2. In a pan, heat butter or oil. Add cumin seeds. As they splutter, add finely chopped onions and fry until translucent. Add ginger garlic paste and fry for 2 mins until the raw smell is gone.


3. Add finely chopped tomatoes and mix well. Add turmeric power and cook until tomatoes are mushy. Add finely chopped capsicum and cook for a couple of minutes.


4. Add fresh green peas and stir fry for a minute. Add salt, turmeric power, red chilli powder, pav bhaji masala powder, coriander powder, cumin powder and garam masala powder. Cook for 4-5 mins until the fat is released from the sides of the masala.


5. Add mashed vegetables. If required, add some water . Let the mixture slow cook and boil on low flame for 10-12 mins. Keep it closed as the mixture can splutter. When the bhaji is thick and well cooked, remove from flame and add finely chopped coriander.

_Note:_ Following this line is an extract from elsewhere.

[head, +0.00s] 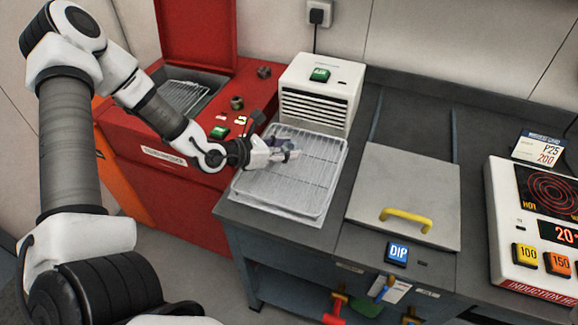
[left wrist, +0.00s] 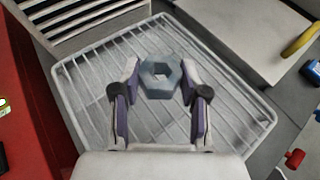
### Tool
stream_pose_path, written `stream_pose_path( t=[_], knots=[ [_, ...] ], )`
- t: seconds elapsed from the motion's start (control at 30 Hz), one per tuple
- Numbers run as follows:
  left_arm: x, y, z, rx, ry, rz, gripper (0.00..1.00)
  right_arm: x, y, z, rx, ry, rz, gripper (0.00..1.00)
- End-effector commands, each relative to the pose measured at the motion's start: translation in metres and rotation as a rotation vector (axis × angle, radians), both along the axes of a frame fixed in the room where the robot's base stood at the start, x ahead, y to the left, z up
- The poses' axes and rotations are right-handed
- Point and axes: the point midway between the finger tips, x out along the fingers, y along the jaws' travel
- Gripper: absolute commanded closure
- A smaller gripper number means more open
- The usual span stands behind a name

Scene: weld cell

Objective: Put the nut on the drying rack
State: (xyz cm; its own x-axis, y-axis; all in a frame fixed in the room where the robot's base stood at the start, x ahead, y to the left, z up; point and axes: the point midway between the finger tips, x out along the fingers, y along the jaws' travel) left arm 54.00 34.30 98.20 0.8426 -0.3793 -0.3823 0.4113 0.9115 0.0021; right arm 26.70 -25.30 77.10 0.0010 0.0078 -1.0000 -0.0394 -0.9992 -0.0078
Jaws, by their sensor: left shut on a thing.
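The nut (left wrist: 160,77) is a grey hexagonal ring, seen in the left wrist view between my left fingertips. My left gripper (head: 288,154) is shut on it, with a finger at each side; the gripper also shows in the left wrist view (left wrist: 160,88). The drying rack (head: 322,182) is a wire grid on the bench in the head view, and it fills much of the left wrist view (left wrist: 232,110). The gripper and nut are over the rack's area. I cannot tell whether the nut touches the wires. My right gripper is not in view.
A white slatted dryer unit (head: 322,90) stands right behind the rack. A red machine (head: 190,168) with an open lid is to the left. A grey lid with a yellow handle (head: 405,218) lies to the right, then an induction heater (head: 530,270).

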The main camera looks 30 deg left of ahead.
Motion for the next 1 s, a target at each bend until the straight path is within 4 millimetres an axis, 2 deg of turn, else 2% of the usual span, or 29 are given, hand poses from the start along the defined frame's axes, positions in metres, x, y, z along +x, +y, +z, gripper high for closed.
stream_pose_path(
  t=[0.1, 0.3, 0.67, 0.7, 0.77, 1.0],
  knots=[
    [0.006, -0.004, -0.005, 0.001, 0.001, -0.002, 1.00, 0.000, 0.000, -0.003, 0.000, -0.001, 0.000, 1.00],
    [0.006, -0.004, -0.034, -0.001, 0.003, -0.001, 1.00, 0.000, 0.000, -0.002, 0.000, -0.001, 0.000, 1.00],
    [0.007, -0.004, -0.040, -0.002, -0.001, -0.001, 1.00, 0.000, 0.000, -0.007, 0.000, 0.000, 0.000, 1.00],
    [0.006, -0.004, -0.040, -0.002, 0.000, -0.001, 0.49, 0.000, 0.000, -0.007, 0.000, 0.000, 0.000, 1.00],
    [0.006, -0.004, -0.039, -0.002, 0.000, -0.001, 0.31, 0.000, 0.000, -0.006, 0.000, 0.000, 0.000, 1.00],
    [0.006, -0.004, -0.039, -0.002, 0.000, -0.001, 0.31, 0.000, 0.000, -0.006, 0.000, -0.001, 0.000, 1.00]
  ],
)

6. Serve hot with butter on top, along with pav buns or wheat bread and finely chopped onion, coriander leaves and lemon wedges on the side.


Note –
  • There is no hard and fast rule on the choice of vegetables. All or some of the above vegetables can be used, depending on the availability.
  • I always add additional chilli powder, if you prefer less spicy version – skip it. For spicier version, green chillies can be added too.
  • Capsicum takes very little time to cook. Hence add it only after tomatoes are half cooked. Green peas take even lesser time, hence I add them towards the end.
  • Don’t mash the vegetables to a paste. They should be mashed up but not to a paste.
  • I used half-half butter and oil. Alternatively only butter or oil can be used.
  • Stays well in the fridge for over 2 days. Goes well with rotis as well.